Ainda sobre os atrasos na execução do PRR Cultura, a deputada Patrícia Gil Vaz, da Iniciativa Liberal, perguntou se foram ou estão a ser recuperados, ao que João Carlos dos Santos respondeu que as “equipas estão todos os dias empenhadas em recuperar os atrasos”, acrescentando que estão a “cumprir os compromissos e metas”.

Desviando-se do tema em debate na audição, Joana Mortágua quis saber se todos os apoios do programa Garantir Cultura estavam atribuídos. Fernanda Heitor respondeu, esquivando-se contudo a detalhes, alegando que não estava preparada com dados.

A responsável indicou que o ministro da Cultura, por via de um novo aviso publicado a 28 de fevereiro, prolongou os prazos de execução projetos. “Registou-se um conjunto significativo que tinha ultrapassado o prazo, o senhor ministro, no âmbito desse aviso, determinou que podia ser concluído até ao dia 31 de março, portanto aqueles que se concluirão para além desse ‘timing’, naturalmente seguirão esse percurso”, afirmou.

O PRR para a área da Cultura tem uma dotação global de 243 milhões de euros (ME), dos quais 150 ME dizem respeito ao Património Cultural e 93 ME à aplicação em Redes Culturais e na Transição Digital.

A componente do Património Cultural do PRR visa intervenções em 49 instituições de “requalificação prioritária”, e prevê ainda a instalação do Centro Tecnológico do Saber Fazer e dos Laboratórios do Saber Fazer, no contexto da estratégia para as artes e ofícios tradicionais.

Na área da transição digital, abrange a instalação do Arquivo Nacional do Som, a aquisição de equipamento de projeção digital, para 155 cineteatros e centros públicos de arte contemporânea, e a modernização tecnológica dos laboratórios de conservação e restauro do Estado, incluindo o Arquivo Nacional da Imagem em Movimento, da Cinemateca Portuguesa.

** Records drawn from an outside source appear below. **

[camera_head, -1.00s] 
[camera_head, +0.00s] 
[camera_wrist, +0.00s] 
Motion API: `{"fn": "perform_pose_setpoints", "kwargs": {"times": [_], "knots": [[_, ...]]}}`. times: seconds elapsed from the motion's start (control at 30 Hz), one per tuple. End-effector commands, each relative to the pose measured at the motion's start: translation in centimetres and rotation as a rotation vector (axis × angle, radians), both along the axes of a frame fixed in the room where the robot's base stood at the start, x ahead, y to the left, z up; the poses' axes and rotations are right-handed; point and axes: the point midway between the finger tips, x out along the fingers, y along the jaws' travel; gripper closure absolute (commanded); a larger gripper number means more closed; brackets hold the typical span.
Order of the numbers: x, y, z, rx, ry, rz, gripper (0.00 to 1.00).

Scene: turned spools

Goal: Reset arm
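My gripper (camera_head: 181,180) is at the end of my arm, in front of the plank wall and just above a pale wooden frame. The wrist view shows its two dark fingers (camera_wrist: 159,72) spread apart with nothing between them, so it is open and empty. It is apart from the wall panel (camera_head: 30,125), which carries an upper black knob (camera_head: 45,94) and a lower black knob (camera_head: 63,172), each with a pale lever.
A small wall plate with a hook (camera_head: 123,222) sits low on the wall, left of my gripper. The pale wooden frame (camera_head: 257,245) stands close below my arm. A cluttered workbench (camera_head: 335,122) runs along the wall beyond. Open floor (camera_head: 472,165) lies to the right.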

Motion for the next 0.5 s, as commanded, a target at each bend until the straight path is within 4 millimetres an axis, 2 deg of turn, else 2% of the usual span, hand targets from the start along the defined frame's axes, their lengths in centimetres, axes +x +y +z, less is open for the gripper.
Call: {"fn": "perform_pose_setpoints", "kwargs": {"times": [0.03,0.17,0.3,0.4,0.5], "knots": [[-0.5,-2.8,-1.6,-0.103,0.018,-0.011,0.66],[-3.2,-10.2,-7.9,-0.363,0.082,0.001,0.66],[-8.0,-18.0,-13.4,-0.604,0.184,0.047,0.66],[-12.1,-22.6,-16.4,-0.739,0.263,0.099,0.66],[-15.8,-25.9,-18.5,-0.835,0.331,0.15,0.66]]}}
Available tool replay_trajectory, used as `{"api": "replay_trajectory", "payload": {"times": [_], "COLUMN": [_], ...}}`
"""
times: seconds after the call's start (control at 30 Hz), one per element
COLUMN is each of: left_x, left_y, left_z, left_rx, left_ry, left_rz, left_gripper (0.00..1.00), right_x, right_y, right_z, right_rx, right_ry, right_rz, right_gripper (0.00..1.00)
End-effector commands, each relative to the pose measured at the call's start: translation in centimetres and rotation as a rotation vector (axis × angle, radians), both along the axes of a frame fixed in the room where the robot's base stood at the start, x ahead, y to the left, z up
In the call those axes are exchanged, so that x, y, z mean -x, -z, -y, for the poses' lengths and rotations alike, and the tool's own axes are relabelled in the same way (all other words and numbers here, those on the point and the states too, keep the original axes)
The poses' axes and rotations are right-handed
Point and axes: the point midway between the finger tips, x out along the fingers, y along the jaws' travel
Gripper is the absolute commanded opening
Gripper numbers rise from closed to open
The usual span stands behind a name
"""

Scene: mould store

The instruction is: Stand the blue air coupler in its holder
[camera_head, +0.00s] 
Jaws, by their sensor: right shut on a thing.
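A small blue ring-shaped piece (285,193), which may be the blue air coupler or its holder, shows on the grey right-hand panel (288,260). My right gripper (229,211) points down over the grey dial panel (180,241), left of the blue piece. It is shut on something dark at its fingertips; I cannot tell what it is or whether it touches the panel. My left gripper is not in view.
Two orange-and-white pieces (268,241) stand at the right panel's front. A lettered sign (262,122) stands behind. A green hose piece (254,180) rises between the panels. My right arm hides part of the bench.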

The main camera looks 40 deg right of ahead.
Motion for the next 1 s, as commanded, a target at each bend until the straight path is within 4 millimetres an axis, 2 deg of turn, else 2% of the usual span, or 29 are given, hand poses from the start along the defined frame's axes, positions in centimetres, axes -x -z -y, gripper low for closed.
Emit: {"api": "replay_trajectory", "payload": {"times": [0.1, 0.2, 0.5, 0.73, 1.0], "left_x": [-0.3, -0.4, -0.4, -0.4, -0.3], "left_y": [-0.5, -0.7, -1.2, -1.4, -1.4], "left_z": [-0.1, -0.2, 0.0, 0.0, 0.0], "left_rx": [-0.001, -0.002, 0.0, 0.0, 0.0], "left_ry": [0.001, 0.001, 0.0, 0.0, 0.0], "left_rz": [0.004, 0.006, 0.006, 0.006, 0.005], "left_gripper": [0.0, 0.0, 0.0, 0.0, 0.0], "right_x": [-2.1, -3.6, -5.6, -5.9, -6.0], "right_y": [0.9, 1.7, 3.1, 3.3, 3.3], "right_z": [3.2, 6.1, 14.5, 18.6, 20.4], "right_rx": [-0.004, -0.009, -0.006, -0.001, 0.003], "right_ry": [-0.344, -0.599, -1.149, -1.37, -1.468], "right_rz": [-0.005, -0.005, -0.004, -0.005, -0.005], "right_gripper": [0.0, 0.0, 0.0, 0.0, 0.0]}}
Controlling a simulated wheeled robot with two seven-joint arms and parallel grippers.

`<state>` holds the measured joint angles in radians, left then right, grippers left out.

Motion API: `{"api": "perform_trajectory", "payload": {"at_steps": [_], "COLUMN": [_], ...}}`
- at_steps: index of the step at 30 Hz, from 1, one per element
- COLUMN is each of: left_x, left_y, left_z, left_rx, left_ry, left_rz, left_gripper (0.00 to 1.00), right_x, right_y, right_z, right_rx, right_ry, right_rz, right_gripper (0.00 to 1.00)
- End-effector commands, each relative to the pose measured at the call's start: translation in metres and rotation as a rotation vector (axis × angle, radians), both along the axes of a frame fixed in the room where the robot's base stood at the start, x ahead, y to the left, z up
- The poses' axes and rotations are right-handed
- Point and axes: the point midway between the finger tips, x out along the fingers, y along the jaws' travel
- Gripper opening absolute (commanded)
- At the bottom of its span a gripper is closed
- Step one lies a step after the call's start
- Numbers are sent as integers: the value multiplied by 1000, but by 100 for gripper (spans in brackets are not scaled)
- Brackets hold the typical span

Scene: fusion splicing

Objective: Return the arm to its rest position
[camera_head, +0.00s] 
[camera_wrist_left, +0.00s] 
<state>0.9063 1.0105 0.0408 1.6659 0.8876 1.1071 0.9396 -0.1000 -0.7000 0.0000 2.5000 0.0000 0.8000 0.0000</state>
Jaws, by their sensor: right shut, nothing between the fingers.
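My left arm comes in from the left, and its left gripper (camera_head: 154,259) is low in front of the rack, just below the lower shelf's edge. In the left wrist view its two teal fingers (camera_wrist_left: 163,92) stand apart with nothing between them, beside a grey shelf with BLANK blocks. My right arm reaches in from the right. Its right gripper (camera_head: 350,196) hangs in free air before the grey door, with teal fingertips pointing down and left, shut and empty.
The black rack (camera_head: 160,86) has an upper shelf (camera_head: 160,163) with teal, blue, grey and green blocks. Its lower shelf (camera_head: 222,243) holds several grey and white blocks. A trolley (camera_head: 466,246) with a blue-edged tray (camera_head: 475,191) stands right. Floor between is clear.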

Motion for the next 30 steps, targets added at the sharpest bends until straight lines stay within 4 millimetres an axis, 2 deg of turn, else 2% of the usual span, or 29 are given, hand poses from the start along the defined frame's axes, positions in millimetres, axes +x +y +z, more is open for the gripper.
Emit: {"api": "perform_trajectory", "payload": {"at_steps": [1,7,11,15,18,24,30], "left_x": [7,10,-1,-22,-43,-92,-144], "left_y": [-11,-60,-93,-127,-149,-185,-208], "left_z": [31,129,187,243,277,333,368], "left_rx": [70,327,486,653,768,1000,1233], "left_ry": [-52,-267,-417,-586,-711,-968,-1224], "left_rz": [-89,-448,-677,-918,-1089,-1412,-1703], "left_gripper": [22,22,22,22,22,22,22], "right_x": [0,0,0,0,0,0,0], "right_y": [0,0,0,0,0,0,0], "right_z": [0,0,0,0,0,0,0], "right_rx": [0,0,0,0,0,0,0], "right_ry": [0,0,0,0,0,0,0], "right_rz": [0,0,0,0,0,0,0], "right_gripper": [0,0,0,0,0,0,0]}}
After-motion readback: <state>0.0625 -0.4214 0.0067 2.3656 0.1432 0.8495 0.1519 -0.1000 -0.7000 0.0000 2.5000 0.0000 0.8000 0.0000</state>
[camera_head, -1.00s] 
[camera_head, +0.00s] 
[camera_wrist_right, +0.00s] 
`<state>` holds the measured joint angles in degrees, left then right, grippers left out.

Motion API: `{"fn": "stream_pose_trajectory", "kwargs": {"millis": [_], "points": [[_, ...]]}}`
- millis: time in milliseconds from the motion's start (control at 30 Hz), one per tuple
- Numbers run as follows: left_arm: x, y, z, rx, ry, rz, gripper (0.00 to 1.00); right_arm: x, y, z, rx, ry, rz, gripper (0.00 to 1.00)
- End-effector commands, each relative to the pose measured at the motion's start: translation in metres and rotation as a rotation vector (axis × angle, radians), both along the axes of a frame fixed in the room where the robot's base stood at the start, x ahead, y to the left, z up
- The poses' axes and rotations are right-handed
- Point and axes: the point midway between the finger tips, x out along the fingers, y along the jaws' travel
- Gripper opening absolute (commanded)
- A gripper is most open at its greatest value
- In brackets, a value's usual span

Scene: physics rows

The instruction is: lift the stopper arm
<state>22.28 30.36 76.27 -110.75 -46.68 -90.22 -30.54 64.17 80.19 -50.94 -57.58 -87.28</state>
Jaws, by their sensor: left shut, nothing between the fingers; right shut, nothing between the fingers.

A compra de novos equipamentos informáticos e sistemas de informação, para 239 bibliotecas públicas, a constituição de bibliotecas itinerantes ‘online’, a digitalização de acervos, o apoio à tradução de obras literárias, à edição de ‘audiobooks’ e ‘ebooks’, à modernização e transição digital das livrarias e à criação da Plataforma de Empréstimo de Livros Eletrónicos são outras medidas previstas.